**Brief**
Locate the line that contains "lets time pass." in the entries below, then repeat it and every following line through the line that contains "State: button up", exactly, and no others.
— BEGIN Records for the exercise —
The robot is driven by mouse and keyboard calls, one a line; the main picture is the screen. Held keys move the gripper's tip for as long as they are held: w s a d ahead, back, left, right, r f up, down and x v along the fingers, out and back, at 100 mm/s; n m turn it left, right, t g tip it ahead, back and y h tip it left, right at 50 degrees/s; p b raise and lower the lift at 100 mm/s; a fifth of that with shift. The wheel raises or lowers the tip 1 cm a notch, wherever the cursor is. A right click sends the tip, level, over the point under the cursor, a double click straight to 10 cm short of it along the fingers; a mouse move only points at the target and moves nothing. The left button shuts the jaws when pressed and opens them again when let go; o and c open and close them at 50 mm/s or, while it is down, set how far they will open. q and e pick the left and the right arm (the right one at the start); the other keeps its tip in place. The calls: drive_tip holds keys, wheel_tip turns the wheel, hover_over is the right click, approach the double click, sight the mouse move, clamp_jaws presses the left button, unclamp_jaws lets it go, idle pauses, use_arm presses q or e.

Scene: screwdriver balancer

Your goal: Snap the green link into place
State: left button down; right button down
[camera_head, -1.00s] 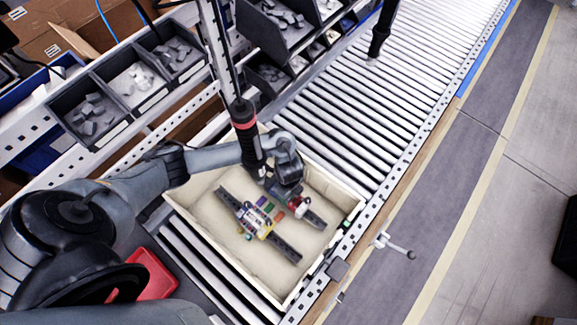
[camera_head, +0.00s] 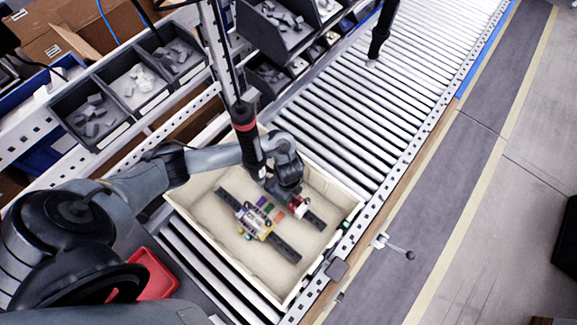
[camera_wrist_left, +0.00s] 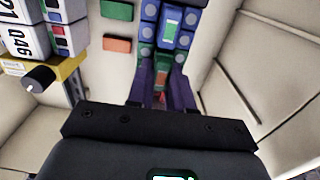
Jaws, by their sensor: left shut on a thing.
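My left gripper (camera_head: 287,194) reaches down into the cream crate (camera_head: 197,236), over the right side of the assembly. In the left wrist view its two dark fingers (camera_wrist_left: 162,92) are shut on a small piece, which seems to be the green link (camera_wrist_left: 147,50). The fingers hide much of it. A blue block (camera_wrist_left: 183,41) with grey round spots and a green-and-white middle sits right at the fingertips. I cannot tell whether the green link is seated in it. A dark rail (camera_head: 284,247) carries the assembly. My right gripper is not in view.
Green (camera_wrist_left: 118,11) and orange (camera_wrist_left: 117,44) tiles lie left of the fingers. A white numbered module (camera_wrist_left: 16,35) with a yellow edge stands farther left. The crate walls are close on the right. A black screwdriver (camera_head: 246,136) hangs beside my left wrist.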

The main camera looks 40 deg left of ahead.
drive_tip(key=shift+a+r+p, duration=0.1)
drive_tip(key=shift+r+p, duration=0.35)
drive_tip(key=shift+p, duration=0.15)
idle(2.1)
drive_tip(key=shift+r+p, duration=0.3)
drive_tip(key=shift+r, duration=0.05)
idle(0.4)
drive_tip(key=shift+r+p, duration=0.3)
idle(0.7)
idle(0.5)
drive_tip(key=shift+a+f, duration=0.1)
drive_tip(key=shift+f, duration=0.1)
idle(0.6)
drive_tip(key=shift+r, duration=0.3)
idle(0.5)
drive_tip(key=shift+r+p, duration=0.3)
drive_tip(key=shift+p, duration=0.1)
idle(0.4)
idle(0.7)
— END Records for the exercise —
— BEGIN Records for the exercise —
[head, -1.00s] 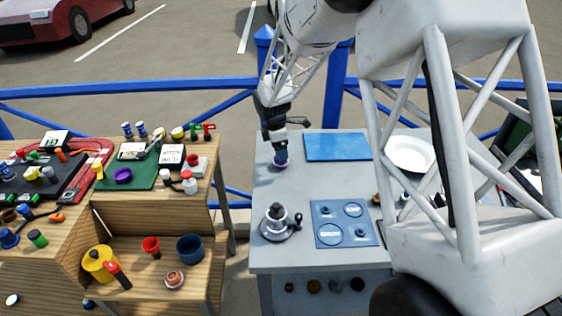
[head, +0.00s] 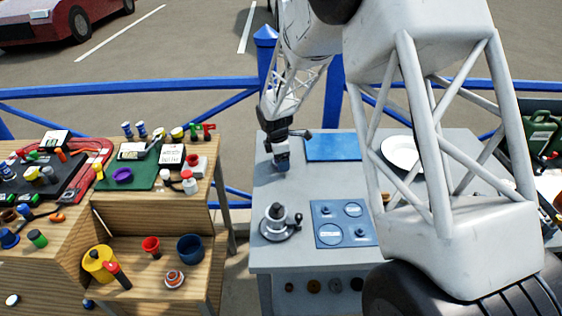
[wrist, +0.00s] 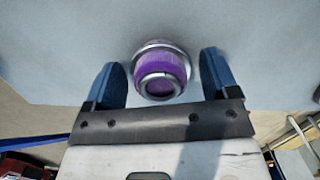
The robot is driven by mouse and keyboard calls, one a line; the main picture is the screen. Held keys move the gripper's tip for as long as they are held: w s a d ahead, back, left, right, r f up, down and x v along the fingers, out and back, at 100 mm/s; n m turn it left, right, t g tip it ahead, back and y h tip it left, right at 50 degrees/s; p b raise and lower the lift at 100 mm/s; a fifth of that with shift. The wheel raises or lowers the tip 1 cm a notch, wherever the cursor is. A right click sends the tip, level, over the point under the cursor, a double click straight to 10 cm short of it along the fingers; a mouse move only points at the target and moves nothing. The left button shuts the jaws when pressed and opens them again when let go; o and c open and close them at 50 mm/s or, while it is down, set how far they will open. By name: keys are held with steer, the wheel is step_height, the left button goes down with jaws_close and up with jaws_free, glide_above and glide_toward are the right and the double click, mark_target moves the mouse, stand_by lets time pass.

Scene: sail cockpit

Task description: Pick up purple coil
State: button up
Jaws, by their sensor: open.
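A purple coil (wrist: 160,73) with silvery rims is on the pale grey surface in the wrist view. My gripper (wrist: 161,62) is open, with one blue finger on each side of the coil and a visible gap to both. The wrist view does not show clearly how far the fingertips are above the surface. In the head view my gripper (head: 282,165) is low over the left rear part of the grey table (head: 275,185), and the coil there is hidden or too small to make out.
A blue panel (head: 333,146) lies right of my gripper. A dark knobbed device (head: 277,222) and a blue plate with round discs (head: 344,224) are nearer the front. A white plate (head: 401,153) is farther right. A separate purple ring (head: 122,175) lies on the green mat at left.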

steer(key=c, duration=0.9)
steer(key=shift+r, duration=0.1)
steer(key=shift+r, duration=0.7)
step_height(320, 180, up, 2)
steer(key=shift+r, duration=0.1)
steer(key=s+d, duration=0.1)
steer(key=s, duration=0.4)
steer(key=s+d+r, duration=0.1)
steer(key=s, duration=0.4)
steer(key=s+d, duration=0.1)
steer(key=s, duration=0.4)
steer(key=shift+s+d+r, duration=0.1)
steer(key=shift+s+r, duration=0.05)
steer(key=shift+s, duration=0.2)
— END Records for the exercise —
**Solution to the exercise**
The robot is driven by mouse and keyboard calls, one a line; the main picture is the screen. Held keys move the gripper's tip for as long as they are held: w s a d ahead, back, left, right, r f up, down and x v along the fingers, out and back, at 100 mm/s; n m turn it left, right, t g tip it ahead, back and y h tip it left, right at 50 degrees/s; p b raise and lower the lift at 100 mm/s; a fifth of that with shift. The wheel raises or lowers the tip 1 cm a notch, wherever the cursor is. A right click sends the tip, level, over the point under the cursor, a double click straight to 10 cm short of it along the fingers; a mouse move only points at the target and moves nothing. The left button shuts the jaws when pressed and opens them again when let go; o and c open and close them at 50 mm/s or, while it is down, set how far they will open. By name: keys are held with steer, the wheel is step_height, the left button goes down with jaws_close and up with jaws_free, glide_above and glide_toward are the right and the double click, mark_target moves the mouse, stand_by lets time pass.

Scene: sail cockpit

Task description: Pick up purple coil
State: button up

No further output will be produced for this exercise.